The implementation of such a hash function is often pretty straightforward. Take the given key, convert it to a string, run that through a well-known hash function, and map the resulting number into one of the available slots. In this case there are 10 slots. Consider the following Perl code which is a simple script you can run from the command-line to try out hashing various values and various numbers of servers:
use Digest::MD5 qw(md5);
my $key = shift;
my $num_servers = shift;
my $val = unpack "N", md5($key);
my $num = $val % $num_servers;
print "$key maps to server $num\n";
Given a key as the first argument and the number of servers as the second, it will tell you which server the key maps to. So let’s do a few trial runs to see where those two email addresses map:
$ ./test_hash.pl email@example.com 10
firstname.lastname@example.org maps to server 6
$: ./test_hash.pl email@example.com 10
firstname.lastname@example.org maps to server 9
Excellent.
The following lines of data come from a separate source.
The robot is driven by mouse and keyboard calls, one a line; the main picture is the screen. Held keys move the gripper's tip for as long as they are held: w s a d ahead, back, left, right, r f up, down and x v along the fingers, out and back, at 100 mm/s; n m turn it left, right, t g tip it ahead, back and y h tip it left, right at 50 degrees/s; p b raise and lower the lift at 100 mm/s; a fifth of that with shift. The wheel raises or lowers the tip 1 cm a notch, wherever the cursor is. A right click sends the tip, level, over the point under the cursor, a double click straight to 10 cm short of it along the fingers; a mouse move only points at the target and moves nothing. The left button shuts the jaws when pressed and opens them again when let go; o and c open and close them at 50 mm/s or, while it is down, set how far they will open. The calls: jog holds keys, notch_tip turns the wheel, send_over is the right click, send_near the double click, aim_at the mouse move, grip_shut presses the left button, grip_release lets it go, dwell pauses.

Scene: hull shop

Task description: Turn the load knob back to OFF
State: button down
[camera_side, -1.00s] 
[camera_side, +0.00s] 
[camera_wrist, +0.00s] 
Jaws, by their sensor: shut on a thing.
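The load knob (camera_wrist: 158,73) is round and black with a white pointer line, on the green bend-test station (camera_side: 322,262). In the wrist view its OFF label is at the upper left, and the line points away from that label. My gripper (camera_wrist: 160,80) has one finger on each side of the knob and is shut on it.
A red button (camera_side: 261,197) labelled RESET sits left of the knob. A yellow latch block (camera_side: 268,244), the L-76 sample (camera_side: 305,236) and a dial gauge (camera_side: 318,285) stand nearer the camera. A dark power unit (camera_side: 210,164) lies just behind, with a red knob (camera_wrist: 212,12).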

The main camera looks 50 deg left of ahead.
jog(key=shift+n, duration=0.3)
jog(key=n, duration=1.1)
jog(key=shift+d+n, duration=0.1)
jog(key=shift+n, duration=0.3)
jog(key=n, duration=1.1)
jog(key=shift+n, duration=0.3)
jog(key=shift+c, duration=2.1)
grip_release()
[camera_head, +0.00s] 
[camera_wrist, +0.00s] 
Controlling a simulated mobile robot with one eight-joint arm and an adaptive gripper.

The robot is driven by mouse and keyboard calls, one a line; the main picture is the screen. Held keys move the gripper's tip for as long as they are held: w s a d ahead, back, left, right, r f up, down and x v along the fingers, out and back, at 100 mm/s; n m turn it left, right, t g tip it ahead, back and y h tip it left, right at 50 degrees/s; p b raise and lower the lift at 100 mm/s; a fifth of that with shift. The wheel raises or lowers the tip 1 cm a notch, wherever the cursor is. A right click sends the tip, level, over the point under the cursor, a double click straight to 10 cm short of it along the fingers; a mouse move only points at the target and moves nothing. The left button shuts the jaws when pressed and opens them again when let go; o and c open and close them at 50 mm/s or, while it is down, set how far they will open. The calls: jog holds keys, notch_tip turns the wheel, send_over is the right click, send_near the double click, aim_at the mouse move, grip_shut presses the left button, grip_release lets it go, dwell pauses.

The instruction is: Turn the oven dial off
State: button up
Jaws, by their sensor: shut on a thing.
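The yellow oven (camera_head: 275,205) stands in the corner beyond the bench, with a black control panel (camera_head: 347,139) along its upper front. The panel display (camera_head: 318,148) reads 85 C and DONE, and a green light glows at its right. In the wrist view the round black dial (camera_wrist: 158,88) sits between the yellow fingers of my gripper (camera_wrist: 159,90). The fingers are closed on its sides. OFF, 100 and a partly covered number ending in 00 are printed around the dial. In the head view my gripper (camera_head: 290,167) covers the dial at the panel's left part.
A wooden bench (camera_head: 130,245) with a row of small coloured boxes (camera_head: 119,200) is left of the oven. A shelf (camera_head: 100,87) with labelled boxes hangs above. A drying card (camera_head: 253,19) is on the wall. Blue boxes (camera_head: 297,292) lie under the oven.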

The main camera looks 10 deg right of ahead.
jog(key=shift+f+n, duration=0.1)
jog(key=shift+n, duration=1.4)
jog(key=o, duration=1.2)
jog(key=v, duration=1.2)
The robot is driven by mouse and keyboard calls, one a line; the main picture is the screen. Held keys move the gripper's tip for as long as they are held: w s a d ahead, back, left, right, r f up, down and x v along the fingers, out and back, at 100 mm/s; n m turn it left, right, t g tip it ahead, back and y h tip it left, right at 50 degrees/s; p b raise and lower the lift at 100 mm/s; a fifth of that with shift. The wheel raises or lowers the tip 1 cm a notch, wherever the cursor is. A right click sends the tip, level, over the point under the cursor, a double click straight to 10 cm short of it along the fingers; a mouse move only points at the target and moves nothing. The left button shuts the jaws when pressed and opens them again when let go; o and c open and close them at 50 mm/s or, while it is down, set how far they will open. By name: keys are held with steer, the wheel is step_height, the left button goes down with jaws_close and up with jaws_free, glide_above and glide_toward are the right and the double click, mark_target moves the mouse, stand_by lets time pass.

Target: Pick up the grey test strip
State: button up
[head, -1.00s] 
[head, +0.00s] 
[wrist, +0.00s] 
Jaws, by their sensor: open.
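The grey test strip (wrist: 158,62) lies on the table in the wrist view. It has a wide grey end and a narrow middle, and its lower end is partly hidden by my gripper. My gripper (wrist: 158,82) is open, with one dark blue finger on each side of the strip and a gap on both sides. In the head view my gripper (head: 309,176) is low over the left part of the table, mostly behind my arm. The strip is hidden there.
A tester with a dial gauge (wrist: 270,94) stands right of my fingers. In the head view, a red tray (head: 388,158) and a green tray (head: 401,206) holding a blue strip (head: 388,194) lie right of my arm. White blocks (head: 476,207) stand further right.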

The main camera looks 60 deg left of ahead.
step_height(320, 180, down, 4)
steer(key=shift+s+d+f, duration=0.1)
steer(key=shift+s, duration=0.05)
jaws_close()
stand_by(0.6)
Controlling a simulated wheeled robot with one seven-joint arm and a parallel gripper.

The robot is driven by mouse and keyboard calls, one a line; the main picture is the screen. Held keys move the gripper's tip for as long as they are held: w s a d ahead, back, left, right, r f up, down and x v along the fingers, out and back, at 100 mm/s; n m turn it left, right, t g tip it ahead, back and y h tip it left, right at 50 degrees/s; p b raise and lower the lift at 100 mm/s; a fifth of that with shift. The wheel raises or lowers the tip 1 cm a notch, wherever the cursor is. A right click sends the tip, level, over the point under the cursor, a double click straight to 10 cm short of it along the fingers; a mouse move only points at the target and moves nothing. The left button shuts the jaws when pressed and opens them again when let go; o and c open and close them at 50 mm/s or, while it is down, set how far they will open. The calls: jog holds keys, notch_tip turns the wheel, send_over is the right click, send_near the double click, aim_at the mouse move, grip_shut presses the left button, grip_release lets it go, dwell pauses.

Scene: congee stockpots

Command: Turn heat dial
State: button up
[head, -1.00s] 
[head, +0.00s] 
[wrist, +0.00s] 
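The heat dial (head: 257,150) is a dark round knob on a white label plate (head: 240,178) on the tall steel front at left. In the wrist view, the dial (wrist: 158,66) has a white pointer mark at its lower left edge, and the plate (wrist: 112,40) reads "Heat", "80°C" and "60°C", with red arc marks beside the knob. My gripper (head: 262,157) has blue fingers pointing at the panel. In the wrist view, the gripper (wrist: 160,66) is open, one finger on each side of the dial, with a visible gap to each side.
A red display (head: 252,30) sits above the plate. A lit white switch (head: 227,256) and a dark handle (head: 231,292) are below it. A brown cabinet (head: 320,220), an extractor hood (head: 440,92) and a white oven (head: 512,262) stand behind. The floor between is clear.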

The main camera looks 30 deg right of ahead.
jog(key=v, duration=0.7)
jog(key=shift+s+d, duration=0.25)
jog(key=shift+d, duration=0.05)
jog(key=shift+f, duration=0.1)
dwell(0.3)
Those two addresses land on different servers. And if you run enough addresses through that script, you’d find a pretty even distribution. That means you get roughly 10x capacity for your system by going from a single server (or single cluster) to 10. That’s what we call linear scaling, and it beats the pants off a lot of other solutions.
You could run quite well for a long time with a solution like this, happily making use of all the excess capacity to soak up growth. And, even better, if a single server goes offline for a bit, only 10% of your data is affected. But sooner or later you may need to add more servers to the service. Maybe growth has continued and you want to increase the number of servers from 10 to 15. Or maybe you’re buying new (bigger) hardware and can comfortable go from 10 servers to 5.
Unfortunately, that completely changes which server nearly every key lands on.
$ ./test_hash.pl email@example.com 5
firstname.lastname@example.org maps to server 1
$ ./test_hash.pl email@example.com 5
firstname.lastname@example.org maps to server 4
$ ./test_hash.pl email@example.com 15
firstname.lastname@example.org maps to server 1
$ ./test_hash.pl email@example.com 15
firstname.lastname@example.org maps to server 9
Well, things definitely shift around. Sure some keys will land on the same server when there are 15 as when there were 10, but that’s not the common case at all. If you had millions of keys, you’d find the bulk of them shifting around after changing the number of servers!
In other words, you end up re-hashing all the keys. That’s incredibly painful.
If you’re not an algorithms geek, reading the Wikipedia summary of consistent hashing probably leaves you with a lot of questions:
Consistent hashing is a scheme that provides hash table functionality in a way that the addition or removal of one slot does not significantly change the mapping of keys to slots. In contrast, in most traditional hash tables, a change in the number of array slots causes nearly all keys to be remapped. By using consistent hashing, only K/n keys need to be remapped on average, where K is the number of keys, and n is the number of slots.
So let’s simplify that.
The basic idea is to avoid re-hashing most keys to a new server when a server is removed or added. We do this by trying to make hash keys consistently map to the same servers in most (but obviously not all) cases. The code required to accomplish this is a bit longer than is worth pasting here, but the theory behind it is fairly easy to describe. Instead of having a one-to-one relationship between hash “slots” and servers, in consistent hashing, each server is given a larger number of slots-say 1,000 of them. So if you want to add “serverA” to the list, behind the scenes, you end up with “serverA-0001″ … “serverA-1000″ on the list. Each of those names can be mapped to a 64bit number (using a hash function, of course) and stored in a sorted list (or similar data structure). The values will be semi-randomly and semi-evenly spread out in the 64bit number space.
That means instead of 10 servers and 10 slots in a hash, we actually have 10 servers mapping to total of 10,000 slots. To map a key to a server, you run that key through the hash function, just as before, but this time time you don’t simply “mod $num_servers” to find the server. Instead, you take the resulting 64bit value and consult the sorted list. The server immediately after that number in the list is the one that is responsible for the data. So if your 64bit value was closest to the hashed value for “serverD-0532″, the server-D is your answer.
Now, here’s where the real magic happens. If you add a server to the list, that adds another 1,000 slots to the list. But instead of having to rehash all the keys, you end up with only a percentage of them moving to the new server. Similarly, if you need to remove a server from the list, you remove its 1,000 points and only a fraction of the keys and up having to map to other servers (those that lived on the removed server). Understanding Consistent Hashing provides a more visual version of this technique.
Consistent Hashing has been around as a useful technique for over a dozen years but is still underutilized in many architectures. If you’re interested in experimenting with consistent hashing in Perl, Brad Fitzpatrick’s Set::ConsistentHash module is available on the CPAN.
Have you used consistent hashing or similar techniques to scale?